Biz, bu toprakların çocuğuyuz: Şâirin “Anadolu kıtası” diye tarif ettiği, bendenizin “Anadolu kıtası, insanlığın son adası” diyerek, umutlarımızı yeşertecek bir diriliş ve varoluş kaynağına dönüştürdüğüm bu aziz ve çilekeş toprakların.
BU TOPRAKLAR'IN RUHUNU DİRİLTMEK YENİDEN
Burası, yalnızca bir “toprak” parçası değil; burası, hakikat ağacının üç kıtaya hakikat medeniyetinin adalet ve hakkaniyet, merhamet ve kardeşlik “meyvelerini” ulaştırdığı ve tattırdığı bir umut kaynağı ve ufuk ırmağı.
Bu topraklarsa, Türkistan-Horasan havzasında binbir çileyle yeşertilen ilim, irfan ve hikmet ağacının meyvesi.
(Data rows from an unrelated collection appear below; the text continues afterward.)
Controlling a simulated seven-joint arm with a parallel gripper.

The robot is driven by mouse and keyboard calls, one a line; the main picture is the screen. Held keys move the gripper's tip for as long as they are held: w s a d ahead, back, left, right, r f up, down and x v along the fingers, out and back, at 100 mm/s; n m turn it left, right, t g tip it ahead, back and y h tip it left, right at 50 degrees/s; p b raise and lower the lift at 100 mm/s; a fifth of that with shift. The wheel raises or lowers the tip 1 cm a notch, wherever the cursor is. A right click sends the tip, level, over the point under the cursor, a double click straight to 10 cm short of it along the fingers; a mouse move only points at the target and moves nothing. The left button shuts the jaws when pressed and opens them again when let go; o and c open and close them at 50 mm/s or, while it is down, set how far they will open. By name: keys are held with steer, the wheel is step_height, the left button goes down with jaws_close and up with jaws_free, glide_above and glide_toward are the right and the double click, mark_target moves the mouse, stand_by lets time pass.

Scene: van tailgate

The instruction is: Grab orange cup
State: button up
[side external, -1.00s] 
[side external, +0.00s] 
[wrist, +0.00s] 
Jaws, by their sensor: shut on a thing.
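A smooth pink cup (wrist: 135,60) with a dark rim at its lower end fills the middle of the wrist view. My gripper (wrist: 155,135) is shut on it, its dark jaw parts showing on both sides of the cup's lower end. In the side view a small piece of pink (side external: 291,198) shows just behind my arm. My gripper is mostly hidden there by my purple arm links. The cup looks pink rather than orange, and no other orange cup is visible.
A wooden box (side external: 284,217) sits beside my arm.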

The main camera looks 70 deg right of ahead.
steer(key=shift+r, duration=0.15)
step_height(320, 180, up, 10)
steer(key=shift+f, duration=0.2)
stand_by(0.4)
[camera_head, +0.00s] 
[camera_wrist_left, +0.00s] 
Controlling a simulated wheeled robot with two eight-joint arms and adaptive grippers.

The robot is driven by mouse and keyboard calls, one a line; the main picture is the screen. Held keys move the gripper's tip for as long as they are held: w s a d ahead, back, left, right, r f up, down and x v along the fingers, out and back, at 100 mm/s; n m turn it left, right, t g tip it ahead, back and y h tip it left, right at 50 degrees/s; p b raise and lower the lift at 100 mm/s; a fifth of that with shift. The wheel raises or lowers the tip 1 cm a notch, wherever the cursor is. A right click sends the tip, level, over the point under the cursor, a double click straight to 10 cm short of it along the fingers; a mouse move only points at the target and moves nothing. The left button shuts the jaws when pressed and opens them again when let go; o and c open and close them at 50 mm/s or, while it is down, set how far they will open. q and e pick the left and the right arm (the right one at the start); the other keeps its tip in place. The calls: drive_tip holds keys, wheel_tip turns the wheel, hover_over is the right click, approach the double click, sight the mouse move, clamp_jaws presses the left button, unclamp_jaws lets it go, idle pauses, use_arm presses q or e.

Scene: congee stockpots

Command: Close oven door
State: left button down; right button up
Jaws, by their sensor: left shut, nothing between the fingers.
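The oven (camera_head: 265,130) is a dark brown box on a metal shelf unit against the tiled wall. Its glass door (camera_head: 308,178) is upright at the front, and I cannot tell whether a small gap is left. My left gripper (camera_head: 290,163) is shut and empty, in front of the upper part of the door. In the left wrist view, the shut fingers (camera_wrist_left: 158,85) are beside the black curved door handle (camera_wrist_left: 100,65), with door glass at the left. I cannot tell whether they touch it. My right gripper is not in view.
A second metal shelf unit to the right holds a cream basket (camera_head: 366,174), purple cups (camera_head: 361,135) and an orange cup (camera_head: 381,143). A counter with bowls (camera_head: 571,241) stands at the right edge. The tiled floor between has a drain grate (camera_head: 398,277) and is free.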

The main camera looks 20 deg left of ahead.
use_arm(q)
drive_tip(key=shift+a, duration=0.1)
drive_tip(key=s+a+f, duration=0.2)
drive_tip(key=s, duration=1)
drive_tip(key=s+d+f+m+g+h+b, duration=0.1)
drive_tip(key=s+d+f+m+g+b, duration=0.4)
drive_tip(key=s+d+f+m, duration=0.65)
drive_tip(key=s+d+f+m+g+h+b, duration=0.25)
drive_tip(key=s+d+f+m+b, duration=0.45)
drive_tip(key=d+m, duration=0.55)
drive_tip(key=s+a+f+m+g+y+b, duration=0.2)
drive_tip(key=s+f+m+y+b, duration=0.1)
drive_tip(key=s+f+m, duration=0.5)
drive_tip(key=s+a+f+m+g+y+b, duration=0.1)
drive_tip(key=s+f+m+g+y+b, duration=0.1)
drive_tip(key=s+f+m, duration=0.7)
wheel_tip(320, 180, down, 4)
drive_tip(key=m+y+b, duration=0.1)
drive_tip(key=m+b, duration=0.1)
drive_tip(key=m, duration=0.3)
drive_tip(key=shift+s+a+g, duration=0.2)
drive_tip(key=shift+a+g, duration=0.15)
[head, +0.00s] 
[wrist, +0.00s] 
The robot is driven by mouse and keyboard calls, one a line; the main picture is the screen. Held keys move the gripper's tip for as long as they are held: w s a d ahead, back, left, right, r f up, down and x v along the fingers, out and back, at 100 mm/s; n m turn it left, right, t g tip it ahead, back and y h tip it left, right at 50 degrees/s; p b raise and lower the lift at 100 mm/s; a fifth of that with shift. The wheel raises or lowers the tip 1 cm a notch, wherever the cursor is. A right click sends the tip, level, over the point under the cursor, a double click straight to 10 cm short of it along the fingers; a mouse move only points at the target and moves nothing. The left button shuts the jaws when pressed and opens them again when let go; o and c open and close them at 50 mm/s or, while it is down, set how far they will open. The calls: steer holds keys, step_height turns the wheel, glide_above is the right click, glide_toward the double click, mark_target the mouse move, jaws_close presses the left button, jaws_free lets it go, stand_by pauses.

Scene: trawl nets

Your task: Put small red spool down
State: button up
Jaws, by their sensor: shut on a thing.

“Bu topraklar” deyip geçmeyecekseniz: Durup düşüneceksiniz önce; biz, bu topraklar(d)a ne ektik diye?
Nasıl bir ruh yeşerttik de, onca saldırıya yılmadan, usanmadan, bıkmadan ulvî bir ruhla hem göğüs gerdik hem de insanlığa sulh-ü salahı, silm-i selâmeti, hakk-ı adaleti, özetle hakikat medeniyeti denen bir hazineyi hediye etmemize rağmen bu hazineyi elimizin tersiyle ittik, bile isteye terketmeye yeltendik?
Ve tefekkür çabanıza şunu da ilave edeceksiniz: İnsanlık çapındaki bu hazineyi nasıl keşfedeceğiz ve insanlığa takdim edeceğiz yeniden ve taptaze bir ruhla?
Bu toprakların ruhunu harekete ve hayata geçirecek insanlığın susuzluğunu giderecek, gelecek çağlara soluk üfleyecek köklü bir zihin sıçraması ve zihniyet devrimi gerçekleştirerek elbette.
Bu zihin sıçramasını ve zihniyet devrimini nasıl gerçekleştirebileceğimizi daha sonraki yazılarda, fikir ve sanat, “kültür” ve medya, eğitim ve sosyal hayatta ayrıntılı olarak göstermeye çalışacağımı hatırlatarak bu toprakların ruhunu ve bu ruhun anlamını anlamaya ve sizlerle paylaşmaya devam ediyorum.
MABED'İ KORUYAN, MEDENIYETI KURAN UMUT VE UFKUN YURDU
Bu topraklar korunamazsa, medeniyetimizin güneşi Mekke, ay'ı Medine korunamaz; dünya, karanlığa gömülür, insanlık hakikat ışığında mahrum kalır ve ölür.
Bu topraklar, umudun kaynağıdır: Çünkü bu toprakları hakikat ağacının yeşerdiği bir umuda dönüştüren çile de, maya da, ruh da Medine'den süt emerek meyve vermiştir.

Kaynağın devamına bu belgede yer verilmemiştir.